#### [PROBLEM TO SOLVE]
All of the lines below are to be transcribed faithfully, with pictures excluded from the copy.

#### [SUPPLIED MATERIAL]
>>>>

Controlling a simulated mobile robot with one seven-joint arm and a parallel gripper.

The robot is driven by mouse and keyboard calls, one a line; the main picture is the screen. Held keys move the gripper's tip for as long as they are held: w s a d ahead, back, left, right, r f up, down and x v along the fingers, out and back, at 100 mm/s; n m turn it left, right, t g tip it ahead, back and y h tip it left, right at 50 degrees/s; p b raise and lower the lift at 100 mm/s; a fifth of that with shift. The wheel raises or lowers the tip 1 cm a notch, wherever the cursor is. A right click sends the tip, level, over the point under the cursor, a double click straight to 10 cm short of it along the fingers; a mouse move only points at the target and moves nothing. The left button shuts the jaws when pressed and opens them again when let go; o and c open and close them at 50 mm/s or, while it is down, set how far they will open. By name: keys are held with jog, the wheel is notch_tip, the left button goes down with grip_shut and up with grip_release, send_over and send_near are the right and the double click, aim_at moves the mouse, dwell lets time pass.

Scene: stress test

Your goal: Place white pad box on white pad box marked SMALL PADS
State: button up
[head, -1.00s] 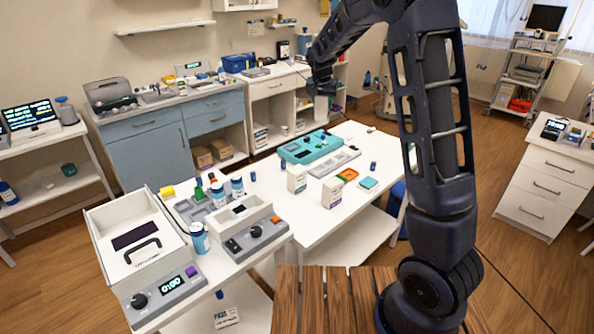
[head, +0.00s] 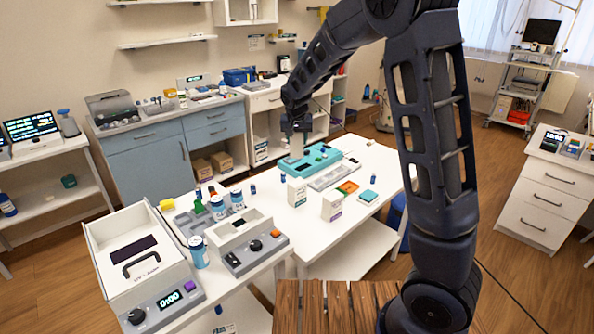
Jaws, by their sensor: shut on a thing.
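My gripper (head: 297,132) is shut on a white pad box (head: 297,147), held above the back part of the white table (head: 345,245), in front of or over the teal device. The held box is small in view and its label cannot be read. Two white boxes stand upright on the table: one (head: 297,192) nearer the teal device, one (head: 332,207) to its right with a purple mark. Their print is too small to read, so I cannot tell which is marked SMALL PADS. The held box is apart from both.
A teal device (head: 318,158) and grey tray (head: 334,175) lie behind the standing boxes. An orange tray (head: 348,187) and teal pad (head: 368,196) lie to the right. Bottles (head: 198,252) and a grey control unit (head: 255,252) stand left. The table's right front is clear.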

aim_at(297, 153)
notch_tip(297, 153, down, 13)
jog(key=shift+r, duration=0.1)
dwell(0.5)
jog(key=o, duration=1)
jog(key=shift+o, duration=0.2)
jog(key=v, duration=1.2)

<<<<

#### [WRITTEN SOLUTION]
Controlling a simulated mobile robot with one seven-joint arm and a parallel gripper.

The robot is driven by mouse and keyboard calls, one a line; the main picture is the screen. Held keys move the gripper's tip for as long as they are held: w s a d ahead, back, left, right, r f up, down and x v along the fingers, out and back, at 100 mm/s; n m turn it left, right, t g tip it ahead, back and y h tip it left, right at 50 degrees/s; p b raise and lower the lift at 100 mm/s; a fifth of that with shift. The wheel raises or lowers the tip 1 cm a notch, wherever the cursor is. A right click sends the tip, level, over the point under the cursor, a double click straight to 10 cm short of it along the fingers; a mouse move only points at the target and moves nothing. The left button shuts the jaws when pressed and opens them again when let go; o and c open and close them at 50 mm/s or, while it is down, set how far they will open. By name: keys are held with jog, the wheel is notch_tip, the left button goes down with grip_shut and up with grip_release, send_over and send_near are the right and the double click, aim_at moves the mouse, dwell lets time pass.

Scene: stress test

Your goal: Place white pad box on white pad box marked SMALL PADS
State: button up
[head, -1.00s] 
[head, +0.00s] 
Jaws, by their sensor: shut on a thing.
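My gripper (head: 297,132) is shut on a white pad box (head: 297,147), held above the back part of the white table (head: 345,245), in front of or over the teal device. The held box is small in view and its label cannot be read. Two white boxes stand upright on the table: one (head: 297,192) nearer the teal device, one (head: 332,207) to its right with a purple mark. Their print is too small to read, so I cannot tell which is marked SMALL PADS. The held box is apart from both.
A teal device (head: 318,158) and grey tray (head: 334,175) lie behind the standing boxes. An orange tray (head: 348,187) and teal pad (head: 368,196) lie to the right. Bottles (head: 198,252) and a grey control unit (head: 255,252) stand left. The table's right front is clear.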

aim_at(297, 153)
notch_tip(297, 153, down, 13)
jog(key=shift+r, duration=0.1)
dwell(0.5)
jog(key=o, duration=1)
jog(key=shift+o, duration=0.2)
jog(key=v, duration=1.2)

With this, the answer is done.